DATASET RECORDS:
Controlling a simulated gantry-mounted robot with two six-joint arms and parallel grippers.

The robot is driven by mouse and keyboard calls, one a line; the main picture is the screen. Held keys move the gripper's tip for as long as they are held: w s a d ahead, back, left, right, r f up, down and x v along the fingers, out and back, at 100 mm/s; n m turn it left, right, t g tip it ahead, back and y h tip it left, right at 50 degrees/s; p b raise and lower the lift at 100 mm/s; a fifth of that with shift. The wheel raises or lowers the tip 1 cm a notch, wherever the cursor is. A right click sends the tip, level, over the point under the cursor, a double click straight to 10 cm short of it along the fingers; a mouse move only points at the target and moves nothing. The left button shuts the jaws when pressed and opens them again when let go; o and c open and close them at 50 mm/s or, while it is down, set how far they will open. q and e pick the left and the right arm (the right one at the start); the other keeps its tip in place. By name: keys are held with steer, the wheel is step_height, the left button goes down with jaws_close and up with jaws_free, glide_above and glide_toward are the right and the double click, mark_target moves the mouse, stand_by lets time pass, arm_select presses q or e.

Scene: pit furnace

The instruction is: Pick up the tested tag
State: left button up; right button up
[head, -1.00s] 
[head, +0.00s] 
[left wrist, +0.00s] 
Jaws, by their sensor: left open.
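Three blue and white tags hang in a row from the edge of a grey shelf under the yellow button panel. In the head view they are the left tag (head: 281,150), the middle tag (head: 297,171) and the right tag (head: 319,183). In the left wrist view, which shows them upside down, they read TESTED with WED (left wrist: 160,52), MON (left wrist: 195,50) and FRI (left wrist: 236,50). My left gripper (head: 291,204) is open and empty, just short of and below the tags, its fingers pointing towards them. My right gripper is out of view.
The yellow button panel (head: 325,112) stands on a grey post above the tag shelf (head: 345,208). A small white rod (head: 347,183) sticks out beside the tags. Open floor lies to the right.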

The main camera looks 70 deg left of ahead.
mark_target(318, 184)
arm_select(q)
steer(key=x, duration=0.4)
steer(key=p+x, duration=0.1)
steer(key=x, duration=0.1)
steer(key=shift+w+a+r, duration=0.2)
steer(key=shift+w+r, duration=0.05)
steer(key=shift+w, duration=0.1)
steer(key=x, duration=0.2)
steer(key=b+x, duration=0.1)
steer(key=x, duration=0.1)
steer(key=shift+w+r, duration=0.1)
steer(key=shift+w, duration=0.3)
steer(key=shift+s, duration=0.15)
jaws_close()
* * *
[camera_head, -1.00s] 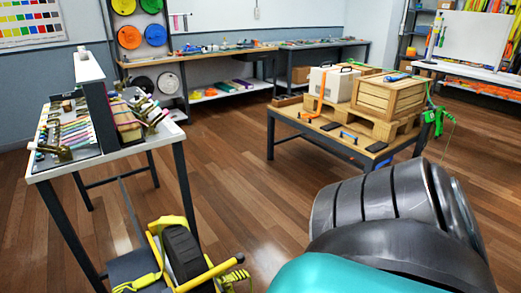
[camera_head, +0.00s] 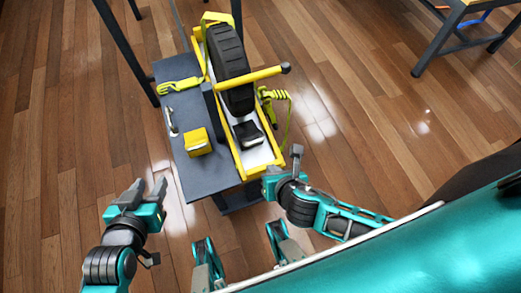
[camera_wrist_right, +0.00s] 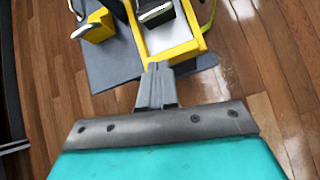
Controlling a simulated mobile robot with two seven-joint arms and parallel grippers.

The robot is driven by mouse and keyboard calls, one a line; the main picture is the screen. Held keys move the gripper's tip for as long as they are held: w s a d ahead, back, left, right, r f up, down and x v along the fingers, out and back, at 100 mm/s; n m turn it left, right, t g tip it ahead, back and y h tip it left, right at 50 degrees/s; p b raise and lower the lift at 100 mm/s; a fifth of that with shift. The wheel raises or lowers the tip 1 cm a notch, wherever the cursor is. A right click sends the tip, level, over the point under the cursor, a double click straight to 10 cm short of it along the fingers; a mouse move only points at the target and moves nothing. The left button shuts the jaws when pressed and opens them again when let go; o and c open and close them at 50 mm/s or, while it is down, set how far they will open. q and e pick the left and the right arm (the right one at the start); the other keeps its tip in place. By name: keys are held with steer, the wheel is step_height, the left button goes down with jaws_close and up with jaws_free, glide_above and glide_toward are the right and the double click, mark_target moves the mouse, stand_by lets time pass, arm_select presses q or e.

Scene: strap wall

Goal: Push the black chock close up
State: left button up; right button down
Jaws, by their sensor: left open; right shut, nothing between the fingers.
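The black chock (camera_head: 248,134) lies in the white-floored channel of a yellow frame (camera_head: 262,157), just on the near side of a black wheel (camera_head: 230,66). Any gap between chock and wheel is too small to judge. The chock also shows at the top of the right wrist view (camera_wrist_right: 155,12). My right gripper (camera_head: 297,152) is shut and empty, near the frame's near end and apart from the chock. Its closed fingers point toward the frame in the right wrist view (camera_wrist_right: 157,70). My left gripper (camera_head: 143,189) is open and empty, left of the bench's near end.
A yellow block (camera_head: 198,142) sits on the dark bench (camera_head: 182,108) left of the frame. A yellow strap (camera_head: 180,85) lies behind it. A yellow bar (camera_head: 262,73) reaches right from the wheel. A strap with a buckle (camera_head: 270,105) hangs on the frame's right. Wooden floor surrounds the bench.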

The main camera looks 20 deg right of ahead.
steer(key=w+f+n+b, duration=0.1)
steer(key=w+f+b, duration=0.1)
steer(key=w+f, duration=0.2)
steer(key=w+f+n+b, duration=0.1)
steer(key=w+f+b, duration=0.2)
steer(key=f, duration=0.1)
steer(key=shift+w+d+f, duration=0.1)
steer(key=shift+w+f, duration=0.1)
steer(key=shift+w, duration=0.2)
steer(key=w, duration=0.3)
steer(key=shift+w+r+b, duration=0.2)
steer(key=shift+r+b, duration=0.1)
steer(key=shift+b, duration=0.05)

WHAT TO WORK ON: Starting at the line that contains "Controlling a simulated gantry-mounted" and stopping at the line that contains "[left wrist, +0.00s]", transcribe the lines exactly; both boundary lines are to be included.

RESULT FOR THIS EXERCISE:
Controlling a simulated gantry-mounted robot with two six-joint arms and parallel grippers.

The robot is driven by mouse and keyboard calls, one a line; the main picture is the screen. Held keys move the gripper's tip for as long as they are held: w s a d ahead, back, left, right, r f up, down and x v along the fingers, out and back, at 100 mm/s; n m turn it left, right, t g tip it ahead, back and y h tip it left, right at 50 degrees/s; p b raise and lower the lift at 100 mm/s; a fifth of that with shift. The wheel raises or lowers the tip 1 cm a notch, wherever the cursor is. A right click sends the tip, level, over the point under the cursor, a double click straight to 10 cm short of it along the fingers; a mouse move only points at the target and moves nothing. The left button shuts the jaws when pressed and opens them again when let go; o and c open and close them at 50 mm/s or, while it is down, set how far they will open. q and e pick the left and the right arm (the right one at the start); the other keeps its tip in place. By name: keys are held with steer, the wheel is step_height, the left button goes down with jaws_close and up with jaws_free, glide_above and glide_toward are the right and the double click, mark_target moves the mouse, stand_by lets time pass, arm_select presses q or e.

Scene: pit furnace

The instruction is: Pick up the tested tag
State: left button up; right button up
[head, -1.00s] 
[head, +0.00s] 
[left wrist, +0.00s] 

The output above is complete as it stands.